The task:
Output the full material exactly as it appears here.

------

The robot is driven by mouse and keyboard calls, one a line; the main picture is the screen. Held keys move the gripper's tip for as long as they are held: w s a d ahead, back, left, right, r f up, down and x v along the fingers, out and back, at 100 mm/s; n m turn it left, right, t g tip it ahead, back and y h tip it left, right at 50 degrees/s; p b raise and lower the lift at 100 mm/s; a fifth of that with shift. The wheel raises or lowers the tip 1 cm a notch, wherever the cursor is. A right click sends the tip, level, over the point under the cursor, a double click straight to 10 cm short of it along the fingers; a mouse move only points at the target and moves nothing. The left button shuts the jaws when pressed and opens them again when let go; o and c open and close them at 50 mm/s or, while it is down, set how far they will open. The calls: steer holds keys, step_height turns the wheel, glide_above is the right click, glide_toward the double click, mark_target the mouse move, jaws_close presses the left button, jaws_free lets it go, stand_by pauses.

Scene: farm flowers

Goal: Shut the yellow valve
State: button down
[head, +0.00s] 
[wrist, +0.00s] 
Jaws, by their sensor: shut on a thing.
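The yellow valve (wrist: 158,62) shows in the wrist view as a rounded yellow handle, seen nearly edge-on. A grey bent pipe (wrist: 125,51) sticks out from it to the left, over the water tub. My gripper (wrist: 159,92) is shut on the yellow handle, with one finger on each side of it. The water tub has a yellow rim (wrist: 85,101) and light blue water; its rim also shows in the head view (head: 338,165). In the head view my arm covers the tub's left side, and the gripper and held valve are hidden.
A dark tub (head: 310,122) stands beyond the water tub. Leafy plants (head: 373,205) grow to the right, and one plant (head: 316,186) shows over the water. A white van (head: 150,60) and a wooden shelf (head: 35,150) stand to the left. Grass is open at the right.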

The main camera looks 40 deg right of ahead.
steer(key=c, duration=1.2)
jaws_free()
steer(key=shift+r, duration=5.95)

------

Worked answer:
The robot is driven by mouse and keyboard calls, one a line; the main picture is the screen. Held keys move the gripper's tip for as long as they are held: w s a d ahead, back, left, right, r f up, down and x v along the fingers, out and back, at 100 mm/s; n m turn it left, right, t g tip it ahead, back and y h tip it left, right at 50 degrees/s; p b raise and lower the lift at 100 mm/s; a fifth of that with shift. The wheel raises or lowers the tip 1 cm a notch, wherever the cursor is. A right click sends the tip, level, over the point under the cursor, a double click straight to 10 cm short of it along the fingers; a mouse move only points at the target and moves nothing. The left button shuts the jaws when pressed and opens them again when let go; o and c open and close them at 50 mm/s or, while it is down, set how far they will open. The calls: steer holds keys, step_height turns the wheel, glide_above is the right click, glide_toward the double click, mark_target the mouse move, jaws_close presses the left button, jaws_free lets it go, stand_by pauses.

Scene: farm flowers

Goal: Shut the yellow valve
State: button down
[head, +0.00s] 
[wrist, +0.00s] 
Jaws, by their sensor: shut on a thing.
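The yellow valve (wrist: 158,62) shows in the wrist view as a rounded yellow handle, seen nearly edge-on. A grey bent pipe (wrist: 125,51) sticks out from it to the left, over the water tub. My gripper (wrist: 159,92) is shut on the yellow handle, with one finger on each side of it. The water tub has a yellow rim (wrist: 85,101) and light blue water; its rim also shows in the head view (head: 338,165). In the head view my arm covers the tub's left side, and the gripper and held valve are hidden.
A dark tub (head: 310,122) stands beyond the water tub. Leafy plants (head: 373,205) grow to the right, and one plant (head: 316,186) shows over the water. A white van (head: 150,60) and a wooden shelf (head: 35,150) stand to the left. Grass is open at the right.

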The main camera looks 40 deg right of ahead.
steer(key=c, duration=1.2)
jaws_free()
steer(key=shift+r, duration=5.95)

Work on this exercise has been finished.